Today I’ll cover SIDCHA properties that distinguish them from candidates that don’t qualify and to help you find them.
First, before you do it, you don’t feel like starting; while you’re doing it it’s hard; after you do it you’re glad you did. This pattern describes nearly all effective exercise, for example. Doing something with this property daily requires discipline and trains your mind to face hard decisions, choose what you consider right, and act on it. It trains you to overcome challenges. It practices discipline and develops fortitude.
Choosing to do something challenging every day, makes choosing not to eat a piece of chocolate cake easy. I would bet a group of people who wanted to make themselves more fit whose strategy was simply to adopt any new SIDCHA would succeed as well or better than another strategy that involved no SIDCHAs, even if the SIDCHA strategy had nothing to do with diet or exercise.
Second, the activities are often flow activities, meaning they create feelings of reward while you do them. They challenge us.
Third, they usually take tricks to start and teach us tricks to handle other challenges. I’ve written how to start my twice-daily burpees, I only tell myself I’m doing one. Once started, I finish the remaining nineteen, which is ninety-five percent. My friend who goes to the gym tells me he only plans to walk in the door. Once there he ends up working out an hour or two. I’ve come to start my five-minute-minimum cold showers by starting my timer for five minutes and eleven seconds. Once the timer starts, I have eleven seconds to get in the shower and turn on the cold water.

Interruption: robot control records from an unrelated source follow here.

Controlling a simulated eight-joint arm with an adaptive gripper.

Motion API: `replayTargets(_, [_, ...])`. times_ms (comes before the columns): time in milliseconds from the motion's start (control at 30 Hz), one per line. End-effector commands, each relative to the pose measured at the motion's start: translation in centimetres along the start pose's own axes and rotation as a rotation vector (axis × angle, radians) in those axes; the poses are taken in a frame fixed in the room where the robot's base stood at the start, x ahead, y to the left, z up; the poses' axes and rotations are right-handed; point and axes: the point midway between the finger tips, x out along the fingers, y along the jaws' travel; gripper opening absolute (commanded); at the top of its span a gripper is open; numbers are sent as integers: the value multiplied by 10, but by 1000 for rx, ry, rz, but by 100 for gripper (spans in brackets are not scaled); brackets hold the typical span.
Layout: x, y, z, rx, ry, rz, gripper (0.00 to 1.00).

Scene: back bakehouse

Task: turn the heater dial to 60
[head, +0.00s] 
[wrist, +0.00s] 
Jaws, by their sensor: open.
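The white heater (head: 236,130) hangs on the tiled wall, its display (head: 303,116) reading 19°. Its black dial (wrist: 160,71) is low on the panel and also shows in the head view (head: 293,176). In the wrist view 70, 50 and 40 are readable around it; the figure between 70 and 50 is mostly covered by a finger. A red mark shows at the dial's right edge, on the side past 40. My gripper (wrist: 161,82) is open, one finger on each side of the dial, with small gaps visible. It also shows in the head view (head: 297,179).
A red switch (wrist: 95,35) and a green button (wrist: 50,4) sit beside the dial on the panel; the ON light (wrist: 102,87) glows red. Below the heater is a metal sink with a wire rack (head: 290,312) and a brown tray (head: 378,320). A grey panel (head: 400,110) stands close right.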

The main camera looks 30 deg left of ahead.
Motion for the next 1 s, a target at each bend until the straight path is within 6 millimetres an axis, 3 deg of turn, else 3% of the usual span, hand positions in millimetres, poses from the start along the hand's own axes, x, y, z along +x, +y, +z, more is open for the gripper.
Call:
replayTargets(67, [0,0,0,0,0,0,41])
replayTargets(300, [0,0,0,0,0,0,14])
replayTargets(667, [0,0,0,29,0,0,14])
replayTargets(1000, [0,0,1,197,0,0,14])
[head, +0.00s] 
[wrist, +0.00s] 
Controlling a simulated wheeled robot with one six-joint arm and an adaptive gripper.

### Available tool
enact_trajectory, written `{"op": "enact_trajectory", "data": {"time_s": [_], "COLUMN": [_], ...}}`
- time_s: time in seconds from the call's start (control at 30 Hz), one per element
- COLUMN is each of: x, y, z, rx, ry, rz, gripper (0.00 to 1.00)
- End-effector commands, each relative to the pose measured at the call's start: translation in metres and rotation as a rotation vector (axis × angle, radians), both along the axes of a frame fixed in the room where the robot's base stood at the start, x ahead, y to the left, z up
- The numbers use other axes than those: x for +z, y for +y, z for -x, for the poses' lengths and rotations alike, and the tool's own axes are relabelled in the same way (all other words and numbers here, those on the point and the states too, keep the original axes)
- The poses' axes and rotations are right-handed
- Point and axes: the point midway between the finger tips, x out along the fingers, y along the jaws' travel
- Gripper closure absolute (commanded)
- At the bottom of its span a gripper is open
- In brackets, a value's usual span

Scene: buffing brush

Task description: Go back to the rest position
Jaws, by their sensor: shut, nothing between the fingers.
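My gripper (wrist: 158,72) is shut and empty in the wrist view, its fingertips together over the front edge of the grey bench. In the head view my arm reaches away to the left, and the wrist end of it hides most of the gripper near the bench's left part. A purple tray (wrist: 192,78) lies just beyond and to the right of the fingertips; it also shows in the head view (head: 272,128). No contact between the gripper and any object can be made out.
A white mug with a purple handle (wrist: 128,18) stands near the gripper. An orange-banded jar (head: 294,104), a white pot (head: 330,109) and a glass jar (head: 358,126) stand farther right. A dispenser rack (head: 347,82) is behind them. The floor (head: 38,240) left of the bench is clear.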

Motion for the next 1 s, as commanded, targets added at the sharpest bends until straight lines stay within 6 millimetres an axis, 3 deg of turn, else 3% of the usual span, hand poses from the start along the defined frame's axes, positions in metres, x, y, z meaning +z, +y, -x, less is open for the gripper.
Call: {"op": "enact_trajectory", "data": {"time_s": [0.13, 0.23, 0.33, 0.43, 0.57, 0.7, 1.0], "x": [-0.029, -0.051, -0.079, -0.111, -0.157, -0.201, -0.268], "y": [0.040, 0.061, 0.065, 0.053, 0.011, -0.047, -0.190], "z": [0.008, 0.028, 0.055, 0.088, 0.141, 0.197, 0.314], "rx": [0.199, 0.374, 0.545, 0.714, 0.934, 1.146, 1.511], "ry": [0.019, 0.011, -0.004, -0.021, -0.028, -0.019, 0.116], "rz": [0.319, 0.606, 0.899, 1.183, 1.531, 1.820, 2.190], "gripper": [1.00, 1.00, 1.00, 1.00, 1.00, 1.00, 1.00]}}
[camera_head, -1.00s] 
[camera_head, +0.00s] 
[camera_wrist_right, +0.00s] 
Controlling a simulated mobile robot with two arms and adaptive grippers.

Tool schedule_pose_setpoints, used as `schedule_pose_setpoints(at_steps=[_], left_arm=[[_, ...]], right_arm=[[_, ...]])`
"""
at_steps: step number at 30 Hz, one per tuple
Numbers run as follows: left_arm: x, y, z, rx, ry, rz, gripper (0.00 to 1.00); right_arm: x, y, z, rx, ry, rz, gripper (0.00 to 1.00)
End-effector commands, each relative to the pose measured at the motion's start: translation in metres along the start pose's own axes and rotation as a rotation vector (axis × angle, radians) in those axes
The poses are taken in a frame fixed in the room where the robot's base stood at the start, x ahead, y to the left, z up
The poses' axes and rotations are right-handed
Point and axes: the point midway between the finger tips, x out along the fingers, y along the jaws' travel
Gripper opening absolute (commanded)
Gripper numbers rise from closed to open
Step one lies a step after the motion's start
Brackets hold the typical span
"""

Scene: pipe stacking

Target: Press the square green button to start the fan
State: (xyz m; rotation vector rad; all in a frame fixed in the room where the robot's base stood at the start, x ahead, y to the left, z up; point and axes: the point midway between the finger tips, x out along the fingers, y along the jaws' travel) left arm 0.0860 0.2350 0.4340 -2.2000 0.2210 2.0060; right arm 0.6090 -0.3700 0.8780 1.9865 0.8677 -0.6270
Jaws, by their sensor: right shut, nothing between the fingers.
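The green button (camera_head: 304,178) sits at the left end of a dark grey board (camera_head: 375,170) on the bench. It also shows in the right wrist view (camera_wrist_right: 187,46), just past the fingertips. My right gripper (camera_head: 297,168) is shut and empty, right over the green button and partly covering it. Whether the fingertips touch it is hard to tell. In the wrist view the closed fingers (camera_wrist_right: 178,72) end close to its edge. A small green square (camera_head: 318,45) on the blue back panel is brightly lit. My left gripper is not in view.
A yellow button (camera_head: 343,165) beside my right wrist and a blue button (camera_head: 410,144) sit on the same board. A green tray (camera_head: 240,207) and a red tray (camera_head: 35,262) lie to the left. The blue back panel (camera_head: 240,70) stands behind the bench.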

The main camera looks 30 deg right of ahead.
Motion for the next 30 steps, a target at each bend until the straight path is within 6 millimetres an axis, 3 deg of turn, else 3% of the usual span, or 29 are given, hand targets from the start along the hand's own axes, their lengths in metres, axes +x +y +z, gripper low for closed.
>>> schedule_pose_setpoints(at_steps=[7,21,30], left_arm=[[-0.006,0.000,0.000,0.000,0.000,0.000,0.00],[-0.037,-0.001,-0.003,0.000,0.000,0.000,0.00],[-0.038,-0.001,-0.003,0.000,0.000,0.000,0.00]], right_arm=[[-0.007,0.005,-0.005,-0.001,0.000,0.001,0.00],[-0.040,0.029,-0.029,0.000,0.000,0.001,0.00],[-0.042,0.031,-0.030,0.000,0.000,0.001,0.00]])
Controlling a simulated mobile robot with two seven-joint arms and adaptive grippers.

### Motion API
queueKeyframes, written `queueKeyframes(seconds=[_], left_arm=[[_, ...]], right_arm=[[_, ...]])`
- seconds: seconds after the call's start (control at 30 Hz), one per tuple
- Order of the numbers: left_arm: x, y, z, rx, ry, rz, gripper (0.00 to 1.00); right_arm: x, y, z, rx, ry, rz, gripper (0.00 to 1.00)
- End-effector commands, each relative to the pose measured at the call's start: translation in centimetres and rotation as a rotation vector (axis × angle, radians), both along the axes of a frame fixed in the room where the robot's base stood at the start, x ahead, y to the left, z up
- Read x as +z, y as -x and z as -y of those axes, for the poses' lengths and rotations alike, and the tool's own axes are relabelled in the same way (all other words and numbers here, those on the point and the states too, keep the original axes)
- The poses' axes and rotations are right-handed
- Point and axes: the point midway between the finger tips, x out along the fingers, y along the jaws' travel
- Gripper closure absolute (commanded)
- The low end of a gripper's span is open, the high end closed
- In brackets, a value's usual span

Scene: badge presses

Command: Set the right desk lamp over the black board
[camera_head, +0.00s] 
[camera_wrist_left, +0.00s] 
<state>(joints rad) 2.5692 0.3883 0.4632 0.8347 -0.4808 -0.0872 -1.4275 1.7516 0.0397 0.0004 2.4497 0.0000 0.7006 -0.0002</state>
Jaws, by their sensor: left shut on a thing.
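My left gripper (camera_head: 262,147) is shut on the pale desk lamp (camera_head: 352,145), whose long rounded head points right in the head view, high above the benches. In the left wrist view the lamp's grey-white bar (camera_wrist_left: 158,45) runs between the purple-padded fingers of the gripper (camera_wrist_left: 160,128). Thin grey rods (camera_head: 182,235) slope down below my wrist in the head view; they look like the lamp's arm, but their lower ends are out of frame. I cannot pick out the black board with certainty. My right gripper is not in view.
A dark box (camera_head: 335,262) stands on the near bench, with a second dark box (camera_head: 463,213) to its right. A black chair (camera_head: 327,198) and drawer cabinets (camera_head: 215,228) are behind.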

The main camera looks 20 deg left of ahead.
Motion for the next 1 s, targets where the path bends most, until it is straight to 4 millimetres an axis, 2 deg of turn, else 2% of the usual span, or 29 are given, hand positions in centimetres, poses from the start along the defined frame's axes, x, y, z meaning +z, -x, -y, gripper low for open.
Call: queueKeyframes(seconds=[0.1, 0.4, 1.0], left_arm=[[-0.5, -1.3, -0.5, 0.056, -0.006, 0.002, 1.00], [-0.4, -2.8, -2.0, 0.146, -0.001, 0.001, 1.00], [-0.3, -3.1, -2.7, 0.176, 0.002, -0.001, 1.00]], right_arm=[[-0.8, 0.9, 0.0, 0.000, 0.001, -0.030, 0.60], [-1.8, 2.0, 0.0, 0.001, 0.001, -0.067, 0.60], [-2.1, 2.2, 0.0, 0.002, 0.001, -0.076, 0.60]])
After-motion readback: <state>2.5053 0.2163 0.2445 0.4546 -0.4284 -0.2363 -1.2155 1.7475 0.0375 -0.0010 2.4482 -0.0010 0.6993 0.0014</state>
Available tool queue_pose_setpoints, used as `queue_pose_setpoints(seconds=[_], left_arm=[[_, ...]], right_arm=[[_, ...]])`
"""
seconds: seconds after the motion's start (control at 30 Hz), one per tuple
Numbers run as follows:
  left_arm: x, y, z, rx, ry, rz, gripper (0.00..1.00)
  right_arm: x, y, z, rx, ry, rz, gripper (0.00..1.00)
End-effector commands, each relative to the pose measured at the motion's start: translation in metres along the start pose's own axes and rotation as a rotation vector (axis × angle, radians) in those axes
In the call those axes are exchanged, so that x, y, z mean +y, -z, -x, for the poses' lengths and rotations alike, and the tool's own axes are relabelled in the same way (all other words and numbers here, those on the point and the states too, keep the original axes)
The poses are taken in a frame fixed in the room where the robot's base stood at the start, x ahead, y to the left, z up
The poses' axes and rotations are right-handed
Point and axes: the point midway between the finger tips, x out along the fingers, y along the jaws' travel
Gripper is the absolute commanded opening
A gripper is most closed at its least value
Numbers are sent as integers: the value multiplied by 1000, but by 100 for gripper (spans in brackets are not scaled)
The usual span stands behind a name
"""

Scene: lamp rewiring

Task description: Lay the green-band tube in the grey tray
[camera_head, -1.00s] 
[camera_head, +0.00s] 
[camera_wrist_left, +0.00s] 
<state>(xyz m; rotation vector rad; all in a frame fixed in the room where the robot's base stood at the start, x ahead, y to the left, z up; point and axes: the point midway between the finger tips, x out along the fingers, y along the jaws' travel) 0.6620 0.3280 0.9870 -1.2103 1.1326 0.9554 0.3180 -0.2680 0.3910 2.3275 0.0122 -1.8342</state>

It works.
SIDCHAs teach you to use willpower to get you to where your regular emotions kick in, a helpful life skill because willpower runs out quickly and requires concentration. Emotions motivate longer and work automatically, without conscious effort. For example, if your SIDCHA is writing and you enjoy writing, you may still need willpower to start yourself. Maybe you have to put your writing tools on a desk with a chair in front of it, sit yourself down, and force yourself to start writing. You know that exertion of willpower will lead that flow state to start.
Fourth, you might feel guilt or shame if you skipped it. This effect verifies that you consider the activity healthy. If you know something will improve your life, you feel bad if you skip it, generally because you know you chose something easy or comfortable over what you considered right.
Fifth, people who do SIDCHAs recognize SIDCHAs in others and can connect over them. If you exercise daily and you meet someone who writes daily, you recognize your commonality and can connect on major aspects of the practices, however different they seem, mainly the properties above.
I’ll write more properties as I come up with them.